Exact repetition of every entry is required.

### Items:
--------------------
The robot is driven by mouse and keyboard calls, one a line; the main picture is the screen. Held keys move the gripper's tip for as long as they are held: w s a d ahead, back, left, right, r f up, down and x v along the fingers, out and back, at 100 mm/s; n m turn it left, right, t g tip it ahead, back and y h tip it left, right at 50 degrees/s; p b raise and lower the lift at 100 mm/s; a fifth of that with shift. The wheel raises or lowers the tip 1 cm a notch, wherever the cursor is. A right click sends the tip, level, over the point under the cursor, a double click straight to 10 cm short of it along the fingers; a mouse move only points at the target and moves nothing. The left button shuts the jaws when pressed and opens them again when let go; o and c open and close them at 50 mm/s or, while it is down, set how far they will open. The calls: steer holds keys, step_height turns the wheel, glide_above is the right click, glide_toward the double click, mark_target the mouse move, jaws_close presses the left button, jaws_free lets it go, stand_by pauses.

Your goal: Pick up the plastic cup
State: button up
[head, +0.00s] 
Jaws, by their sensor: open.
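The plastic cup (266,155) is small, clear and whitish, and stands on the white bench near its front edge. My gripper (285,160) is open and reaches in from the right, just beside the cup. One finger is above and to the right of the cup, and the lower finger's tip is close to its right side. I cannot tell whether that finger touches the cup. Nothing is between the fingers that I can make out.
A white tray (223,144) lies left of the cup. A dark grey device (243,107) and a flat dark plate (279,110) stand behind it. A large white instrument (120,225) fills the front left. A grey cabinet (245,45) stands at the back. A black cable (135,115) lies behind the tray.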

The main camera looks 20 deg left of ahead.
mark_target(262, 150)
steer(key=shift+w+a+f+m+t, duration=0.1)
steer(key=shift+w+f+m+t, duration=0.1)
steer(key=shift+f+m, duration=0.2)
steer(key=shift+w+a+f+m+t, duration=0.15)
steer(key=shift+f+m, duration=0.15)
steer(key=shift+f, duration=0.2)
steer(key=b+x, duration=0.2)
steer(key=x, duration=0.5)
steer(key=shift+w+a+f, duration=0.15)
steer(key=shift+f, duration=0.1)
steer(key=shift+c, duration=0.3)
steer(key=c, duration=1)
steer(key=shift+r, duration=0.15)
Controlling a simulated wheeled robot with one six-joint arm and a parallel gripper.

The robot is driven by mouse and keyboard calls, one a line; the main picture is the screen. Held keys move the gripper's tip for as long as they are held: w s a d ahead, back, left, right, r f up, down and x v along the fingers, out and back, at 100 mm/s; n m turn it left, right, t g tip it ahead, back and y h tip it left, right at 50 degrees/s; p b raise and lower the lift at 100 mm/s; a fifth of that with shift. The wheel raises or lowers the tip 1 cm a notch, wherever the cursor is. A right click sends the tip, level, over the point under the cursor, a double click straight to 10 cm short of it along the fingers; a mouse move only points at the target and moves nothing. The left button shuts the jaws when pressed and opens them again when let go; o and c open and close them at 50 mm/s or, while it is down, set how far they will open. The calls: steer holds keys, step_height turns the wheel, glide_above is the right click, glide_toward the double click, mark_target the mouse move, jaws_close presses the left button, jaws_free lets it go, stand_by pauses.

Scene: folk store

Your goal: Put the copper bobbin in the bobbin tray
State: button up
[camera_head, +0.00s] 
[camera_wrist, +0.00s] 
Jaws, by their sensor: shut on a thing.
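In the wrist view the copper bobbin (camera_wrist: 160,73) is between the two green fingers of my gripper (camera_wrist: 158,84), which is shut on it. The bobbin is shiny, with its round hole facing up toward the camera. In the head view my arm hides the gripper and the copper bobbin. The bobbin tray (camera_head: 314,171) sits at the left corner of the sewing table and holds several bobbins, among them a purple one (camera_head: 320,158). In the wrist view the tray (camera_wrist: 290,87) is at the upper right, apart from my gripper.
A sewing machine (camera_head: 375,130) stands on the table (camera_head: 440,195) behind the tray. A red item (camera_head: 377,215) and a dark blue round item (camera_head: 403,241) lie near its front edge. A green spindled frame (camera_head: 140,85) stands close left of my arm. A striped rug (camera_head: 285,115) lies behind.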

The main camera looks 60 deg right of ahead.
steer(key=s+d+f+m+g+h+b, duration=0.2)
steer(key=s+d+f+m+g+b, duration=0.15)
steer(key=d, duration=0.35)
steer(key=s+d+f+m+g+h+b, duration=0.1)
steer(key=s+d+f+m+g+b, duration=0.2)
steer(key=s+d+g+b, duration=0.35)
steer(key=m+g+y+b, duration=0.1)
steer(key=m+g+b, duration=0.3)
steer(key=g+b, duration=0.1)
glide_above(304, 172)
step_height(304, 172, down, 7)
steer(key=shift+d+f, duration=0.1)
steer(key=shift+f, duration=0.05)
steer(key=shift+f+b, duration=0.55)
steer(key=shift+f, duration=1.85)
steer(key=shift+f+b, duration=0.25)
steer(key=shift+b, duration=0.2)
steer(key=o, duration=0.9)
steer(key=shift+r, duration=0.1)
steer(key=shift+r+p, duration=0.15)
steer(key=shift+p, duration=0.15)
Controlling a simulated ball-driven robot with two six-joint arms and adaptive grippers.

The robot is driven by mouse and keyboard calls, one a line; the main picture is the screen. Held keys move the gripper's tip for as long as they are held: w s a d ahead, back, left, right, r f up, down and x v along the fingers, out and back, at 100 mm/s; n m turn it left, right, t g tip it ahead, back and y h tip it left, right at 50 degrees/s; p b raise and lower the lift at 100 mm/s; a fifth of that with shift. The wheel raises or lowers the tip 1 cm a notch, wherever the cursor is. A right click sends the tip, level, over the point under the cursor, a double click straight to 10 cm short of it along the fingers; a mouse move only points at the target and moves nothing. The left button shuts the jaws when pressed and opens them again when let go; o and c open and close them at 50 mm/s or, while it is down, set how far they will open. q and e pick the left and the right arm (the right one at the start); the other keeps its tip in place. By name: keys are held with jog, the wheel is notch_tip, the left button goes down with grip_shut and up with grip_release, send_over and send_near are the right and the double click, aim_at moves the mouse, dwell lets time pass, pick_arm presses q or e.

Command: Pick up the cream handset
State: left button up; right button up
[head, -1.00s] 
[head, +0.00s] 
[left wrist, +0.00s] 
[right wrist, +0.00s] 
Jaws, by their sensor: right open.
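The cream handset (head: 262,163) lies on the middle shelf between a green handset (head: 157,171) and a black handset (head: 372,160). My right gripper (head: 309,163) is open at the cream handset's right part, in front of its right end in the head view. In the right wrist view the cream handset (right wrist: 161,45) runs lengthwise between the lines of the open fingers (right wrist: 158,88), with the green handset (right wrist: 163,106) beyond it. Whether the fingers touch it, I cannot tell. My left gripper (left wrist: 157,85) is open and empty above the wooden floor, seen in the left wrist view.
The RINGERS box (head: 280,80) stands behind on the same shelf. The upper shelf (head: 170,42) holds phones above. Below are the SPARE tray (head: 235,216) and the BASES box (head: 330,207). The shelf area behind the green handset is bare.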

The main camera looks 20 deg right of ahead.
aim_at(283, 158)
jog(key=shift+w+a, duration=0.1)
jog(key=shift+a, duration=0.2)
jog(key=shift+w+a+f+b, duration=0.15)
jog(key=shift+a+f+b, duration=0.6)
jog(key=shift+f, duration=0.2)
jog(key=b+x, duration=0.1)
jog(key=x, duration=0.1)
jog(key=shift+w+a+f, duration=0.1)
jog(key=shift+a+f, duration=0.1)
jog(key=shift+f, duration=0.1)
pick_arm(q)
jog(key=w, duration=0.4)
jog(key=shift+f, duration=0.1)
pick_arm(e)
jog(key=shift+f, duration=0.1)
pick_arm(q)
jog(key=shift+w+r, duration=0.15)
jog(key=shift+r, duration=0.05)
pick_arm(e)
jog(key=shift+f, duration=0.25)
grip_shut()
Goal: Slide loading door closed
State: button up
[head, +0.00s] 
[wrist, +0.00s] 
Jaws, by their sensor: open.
--------------------
### Problem solution:
The robot is driven by mouse and keyboard calls, one a line; the main picture is the screen. Held keys move the gripper's tip for as long as they are held: w s a d ahead, back, left, right, r f up, down and x v along the fingers, out and back, at 100 mm/s; n m turn it left, right, t g tip it ahead, back and y h tip it left, right at 50 degrees/s; p b raise and lower the lift at 100 mm/s; a fifth of that with shift. The wheel raises or lowers the tip 1 cm a notch, wherever the cursor is. A right click sends the tip, level, over the point under the cursor, a double click straight to 10 cm short of it along the fingers; a mouse move only points at the target and moves nothing. The left button shuts the jaws when pressed and opens them again when let go; o and c open and close them at 50 mm/s or, while it is down, set how far they will open. The calls: steer holds keys, step_height turns the wheel, glide_above is the right click, glide_toward the double click, mark_target the mouse move, jaws_close presses the left button, jaws_free lets it go, stand_by pauses.

Your goal: Pick up the plastic cup
State: button up
[head, +0.00s] 
Jaws, by their sensor: open.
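The plastic cup (266,155) is small, clear and whitish, and stands on the white bench near its front edge. My gripper (285,160) is open and reaches in from the right, just beside the cup. One finger is above and to the right of the cup, and the lower finger's tip is close to its right side. I cannot tell whether that finger touches the cup. Nothing is between the fingers that I can make out.
A white tray (223,144) lies left of the cup. A dark grey device (243,107) and a flat dark plate (279,110) stand behind it. A large white instrument (120,225) fills the front left. A grey cabinet (245,45) stands at the back. A black cable (135,115) lies behind the tray.

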The main camera looks 20 deg left of ahead.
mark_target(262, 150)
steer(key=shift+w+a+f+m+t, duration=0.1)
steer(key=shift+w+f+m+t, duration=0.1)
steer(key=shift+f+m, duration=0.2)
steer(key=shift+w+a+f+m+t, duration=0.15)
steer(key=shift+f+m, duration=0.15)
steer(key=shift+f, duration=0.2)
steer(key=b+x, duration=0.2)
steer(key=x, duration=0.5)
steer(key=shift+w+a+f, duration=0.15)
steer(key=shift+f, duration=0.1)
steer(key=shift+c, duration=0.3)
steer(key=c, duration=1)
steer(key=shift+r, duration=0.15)
Controlling a simulated wheeled robot with one six-joint arm and a parallel gripper.

The robot is driven by mouse and keyboard calls, one a line; the main picture is the screen. Held keys move the gripper's tip for as long as they are held: w s a d ahead, back, left, right, r f up, down and x v along the fingers, out and back, at 100 mm/s; n m turn it left, right, t g tip it ahead, back and y h tip it left, right at 50 degrees/s; p b raise and lower the lift at 100 mm/s; a fifth of that with shift. The wheel raises or lowers the tip 1 cm a notch, wherever the cursor is. A right click sends the tip, level, over the point under the cursor, a double click straight to 10 cm short of it along the fingers; a mouse move only points at the target and moves nothing. The left button shuts the jaws when pressed and opens them again when let go; o and c open and close them at 50 mm/s or, while it is down, set how far they will open. The calls: steer holds keys, step_height turns the wheel, glide_above is the right click, glide_toward the double click, mark_target the mouse move, jaws_close presses the left button, jaws_free lets it go, stand_by pauses.

Scene: folk store

Your goal: Put the copper bobbin in the bobbin tray
State: button up
[camera_head, +0.00s] 
[camera_wrist, +0.00s] 
Jaws, by their sensor: shut on a thing.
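In the wrist view the copper bobbin (camera_wrist: 160,73) is between the two green fingers of my gripper (camera_wrist: 158,84), which is shut on it. The bobbin is shiny, with its round hole facing up toward the camera. In the head view my arm hides the gripper and the copper bobbin. The bobbin tray (camera_head: 314,171) sits at the left corner of the sewing table and holds several bobbins, among them a purple one (camera_head: 320,158). In the wrist view the tray (camera_wrist: 290,87) is at the upper right, apart from my gripper.
A sewing machine (camera_head: 375,130) stands on the table (camera_head: 440,195) behind the tray. A red item (camera_head: 377,215) and a dark blue round item (camera_head: 403,241) lie near its front edge. A green spindled frame (camera_head: 140,85) stands close left of my arm. A striped rug (camera_head: 285,115) lies behind.

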The main camera looks 60 deg right of ahead.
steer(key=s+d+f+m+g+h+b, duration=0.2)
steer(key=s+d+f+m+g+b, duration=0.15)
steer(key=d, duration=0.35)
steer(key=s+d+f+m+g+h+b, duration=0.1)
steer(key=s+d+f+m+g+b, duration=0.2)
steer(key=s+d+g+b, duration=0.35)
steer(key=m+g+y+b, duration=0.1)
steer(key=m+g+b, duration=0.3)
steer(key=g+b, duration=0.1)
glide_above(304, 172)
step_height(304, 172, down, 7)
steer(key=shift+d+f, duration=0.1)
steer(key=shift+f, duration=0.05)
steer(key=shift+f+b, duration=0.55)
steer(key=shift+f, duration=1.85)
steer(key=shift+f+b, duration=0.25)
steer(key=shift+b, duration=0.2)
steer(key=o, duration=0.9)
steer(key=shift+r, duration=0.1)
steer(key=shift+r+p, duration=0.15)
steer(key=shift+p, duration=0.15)
Controlling a simulated ball-driven robot with two six-joint arms and adaptive grippers.

The robot is driven by mouse and keyboard calls, one a line; the main picture is the screen. Held keys move the gripper's tip for as long as they are held: w s a d ahead, back, left, right, r f up, down and x v along the fingers, out and back, at 100 mm/s; n m turn it left, right, t g tip it ahead, back and y h tip it left, right at 50 degrees/s; p b raise and lower the lift at 100 mm/s; a fifth of that with shift. The wheel raises or lowers the tip 1 cm a notch, wherever the cursor is. A right click sends the tip, level, over the point under the cursor, a double click straight to 10 cm short of it along the fingers; a mouse move only points at the target and moves nothing. The left button shuts the jaws when pressed and opens them again when let go; o and c open and close them at 50 mm/s or, while it is down, set how far they will open. q and e pick the left and the right arm (the right one at the start); the other keeps its tip in place. By name: keys are held with jog, the wheel is notch_tip, the left button goes down with grip_shut and up with grip_release, send_over and send_near are the right and the double click, aim_at moves the mouse, dwell lets time pass, pick_arm presses q or e.

Command: Pick up the cream handset
State: left button up; right button up
[head, -1.00s] 
[head, +0.00s] 
[left wrist, +0.00s] 
[right wrist, +0.00s] 
Jaws, by their sensor: right open.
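The cream handset (head: 262,163) lies on the middle shelf between a green handset (head: 157,171) and a black handset (head: 372,160). My right gripper (head: 309,163) is open at the cream handset's right part, in front of its right end in the head view. In the right wrist view the cream handset (right wrist: 161,45) runs lengthwise between the lines of the open fingers (right wrist: 158,88), with the green handset (right wrist: 163,106) beyond it. Whether the fingers touch it, I cannot tell. My left gripper (left wrist: 157,85) is open and empty above the wooden floor, seen in the left wrist view.
The RINGERS box (head: 280,80) stands behind on the same shelf. The upper shelf (head: 170,42) holds phones above. Below are the SPARE tray (head: 235,216) and the BASES box (head: 330,207). The shelf area behind the green handset is bare.

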The main camera looks 20 deg right of ahead.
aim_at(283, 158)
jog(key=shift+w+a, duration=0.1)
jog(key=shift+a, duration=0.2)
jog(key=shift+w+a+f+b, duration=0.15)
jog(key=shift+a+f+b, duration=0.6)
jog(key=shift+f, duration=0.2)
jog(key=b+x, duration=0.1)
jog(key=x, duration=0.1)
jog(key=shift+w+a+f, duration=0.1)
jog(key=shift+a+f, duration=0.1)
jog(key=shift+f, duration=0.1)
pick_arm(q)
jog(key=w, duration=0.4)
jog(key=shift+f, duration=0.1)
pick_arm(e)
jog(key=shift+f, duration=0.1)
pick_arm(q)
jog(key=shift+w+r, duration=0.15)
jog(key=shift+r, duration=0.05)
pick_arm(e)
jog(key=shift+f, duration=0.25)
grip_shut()
Goal: Slide loading door closed
State: button up
[head, +0.00s] 
[wrist, +0.00s] 
Jaws, by their sensor: open.

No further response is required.